• GIVEN PROBLEM
Assemble all lines in which the string "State" appears.

• ITEMS

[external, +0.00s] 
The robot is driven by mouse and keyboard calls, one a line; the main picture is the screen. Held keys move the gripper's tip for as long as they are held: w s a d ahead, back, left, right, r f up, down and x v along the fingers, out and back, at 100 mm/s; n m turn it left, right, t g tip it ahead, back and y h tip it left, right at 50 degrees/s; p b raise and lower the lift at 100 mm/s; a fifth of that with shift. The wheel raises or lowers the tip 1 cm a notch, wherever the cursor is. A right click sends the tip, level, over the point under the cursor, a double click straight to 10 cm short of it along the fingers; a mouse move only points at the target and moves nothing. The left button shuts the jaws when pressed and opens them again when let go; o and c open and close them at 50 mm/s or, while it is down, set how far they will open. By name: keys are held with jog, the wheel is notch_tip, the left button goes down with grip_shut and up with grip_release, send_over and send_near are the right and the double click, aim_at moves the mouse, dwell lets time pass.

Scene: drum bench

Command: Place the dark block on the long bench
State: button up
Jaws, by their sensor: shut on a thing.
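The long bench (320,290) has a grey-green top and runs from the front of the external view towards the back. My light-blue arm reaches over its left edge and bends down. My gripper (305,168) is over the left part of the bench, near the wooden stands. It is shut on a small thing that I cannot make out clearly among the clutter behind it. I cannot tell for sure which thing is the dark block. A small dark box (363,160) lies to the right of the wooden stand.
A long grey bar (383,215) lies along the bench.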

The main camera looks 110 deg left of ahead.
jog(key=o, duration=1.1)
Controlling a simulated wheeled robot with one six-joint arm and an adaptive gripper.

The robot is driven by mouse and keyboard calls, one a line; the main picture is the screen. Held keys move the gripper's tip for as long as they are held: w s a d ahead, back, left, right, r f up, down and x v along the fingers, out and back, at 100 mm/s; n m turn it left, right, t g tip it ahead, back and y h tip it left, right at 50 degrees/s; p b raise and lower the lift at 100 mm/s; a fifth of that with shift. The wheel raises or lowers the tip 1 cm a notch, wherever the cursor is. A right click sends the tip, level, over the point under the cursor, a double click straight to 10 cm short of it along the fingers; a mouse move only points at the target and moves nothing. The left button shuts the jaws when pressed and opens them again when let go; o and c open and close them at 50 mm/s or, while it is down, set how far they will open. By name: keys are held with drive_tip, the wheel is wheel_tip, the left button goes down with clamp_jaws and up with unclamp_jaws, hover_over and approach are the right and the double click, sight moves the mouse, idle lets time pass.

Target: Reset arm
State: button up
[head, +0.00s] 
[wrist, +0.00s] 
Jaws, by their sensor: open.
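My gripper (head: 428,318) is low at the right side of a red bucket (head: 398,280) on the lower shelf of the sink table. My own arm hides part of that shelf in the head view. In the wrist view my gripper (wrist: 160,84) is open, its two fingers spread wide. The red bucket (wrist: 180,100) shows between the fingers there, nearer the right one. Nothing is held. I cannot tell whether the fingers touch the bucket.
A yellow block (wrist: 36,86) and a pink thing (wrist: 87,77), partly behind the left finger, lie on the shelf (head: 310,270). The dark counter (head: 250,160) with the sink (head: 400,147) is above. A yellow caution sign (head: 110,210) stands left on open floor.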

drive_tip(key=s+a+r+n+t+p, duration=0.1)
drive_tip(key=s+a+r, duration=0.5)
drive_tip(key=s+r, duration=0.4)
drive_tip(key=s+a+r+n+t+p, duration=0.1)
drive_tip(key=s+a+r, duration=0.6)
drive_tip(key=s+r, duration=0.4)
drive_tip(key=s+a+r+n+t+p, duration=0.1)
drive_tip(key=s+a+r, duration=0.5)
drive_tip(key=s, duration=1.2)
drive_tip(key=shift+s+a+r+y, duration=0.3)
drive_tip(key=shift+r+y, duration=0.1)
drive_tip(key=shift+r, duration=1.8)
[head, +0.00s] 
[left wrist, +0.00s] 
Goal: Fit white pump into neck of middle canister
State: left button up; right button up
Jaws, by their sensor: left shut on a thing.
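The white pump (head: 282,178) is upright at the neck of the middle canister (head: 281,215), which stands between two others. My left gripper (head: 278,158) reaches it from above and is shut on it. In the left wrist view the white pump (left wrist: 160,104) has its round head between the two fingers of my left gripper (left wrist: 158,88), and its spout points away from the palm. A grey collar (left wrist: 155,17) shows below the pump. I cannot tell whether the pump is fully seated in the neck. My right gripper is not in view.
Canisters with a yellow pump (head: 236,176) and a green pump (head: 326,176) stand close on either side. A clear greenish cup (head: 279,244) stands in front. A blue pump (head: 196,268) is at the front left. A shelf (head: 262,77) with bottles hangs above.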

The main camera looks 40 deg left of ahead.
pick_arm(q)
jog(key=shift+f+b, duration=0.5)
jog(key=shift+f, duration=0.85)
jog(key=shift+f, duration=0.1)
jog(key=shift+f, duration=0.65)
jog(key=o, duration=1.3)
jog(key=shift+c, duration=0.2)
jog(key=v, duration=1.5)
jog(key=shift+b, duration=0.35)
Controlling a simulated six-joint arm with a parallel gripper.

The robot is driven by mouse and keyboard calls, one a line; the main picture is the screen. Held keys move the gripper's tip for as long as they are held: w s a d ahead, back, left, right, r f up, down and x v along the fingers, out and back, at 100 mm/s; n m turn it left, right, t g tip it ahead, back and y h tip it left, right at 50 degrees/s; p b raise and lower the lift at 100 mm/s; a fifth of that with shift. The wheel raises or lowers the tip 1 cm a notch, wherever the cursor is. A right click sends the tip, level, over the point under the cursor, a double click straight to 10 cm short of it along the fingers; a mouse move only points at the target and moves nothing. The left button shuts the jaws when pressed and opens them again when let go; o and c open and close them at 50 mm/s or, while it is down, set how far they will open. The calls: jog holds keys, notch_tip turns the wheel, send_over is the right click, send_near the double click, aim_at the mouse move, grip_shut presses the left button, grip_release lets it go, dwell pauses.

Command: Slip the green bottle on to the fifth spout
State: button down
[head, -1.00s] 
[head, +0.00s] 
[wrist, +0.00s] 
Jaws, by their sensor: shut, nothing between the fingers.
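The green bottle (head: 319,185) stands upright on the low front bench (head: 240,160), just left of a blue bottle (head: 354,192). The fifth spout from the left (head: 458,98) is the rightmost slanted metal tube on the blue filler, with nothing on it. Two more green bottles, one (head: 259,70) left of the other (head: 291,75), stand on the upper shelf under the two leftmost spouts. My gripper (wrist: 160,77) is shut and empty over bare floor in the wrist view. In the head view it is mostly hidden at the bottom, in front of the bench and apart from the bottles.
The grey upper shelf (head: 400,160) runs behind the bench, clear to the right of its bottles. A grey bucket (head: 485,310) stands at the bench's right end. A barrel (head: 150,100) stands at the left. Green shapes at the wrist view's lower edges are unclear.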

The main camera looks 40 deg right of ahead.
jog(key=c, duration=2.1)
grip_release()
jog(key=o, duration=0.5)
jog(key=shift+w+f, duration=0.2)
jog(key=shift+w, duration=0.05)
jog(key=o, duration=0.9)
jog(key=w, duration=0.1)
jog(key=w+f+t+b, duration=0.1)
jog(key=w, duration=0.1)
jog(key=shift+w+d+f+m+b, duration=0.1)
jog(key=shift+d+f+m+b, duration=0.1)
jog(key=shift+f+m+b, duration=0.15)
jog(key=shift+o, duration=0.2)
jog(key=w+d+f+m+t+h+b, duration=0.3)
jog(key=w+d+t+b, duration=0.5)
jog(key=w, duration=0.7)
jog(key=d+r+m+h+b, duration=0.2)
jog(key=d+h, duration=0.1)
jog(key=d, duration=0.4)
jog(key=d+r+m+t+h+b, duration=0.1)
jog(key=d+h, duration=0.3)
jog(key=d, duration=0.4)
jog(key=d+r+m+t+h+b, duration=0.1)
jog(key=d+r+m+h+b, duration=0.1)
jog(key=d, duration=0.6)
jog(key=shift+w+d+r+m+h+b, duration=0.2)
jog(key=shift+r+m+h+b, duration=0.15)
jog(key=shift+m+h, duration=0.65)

• FINAL RESULT
State: button up
State: button up
State: left button up; right button up
State: button down

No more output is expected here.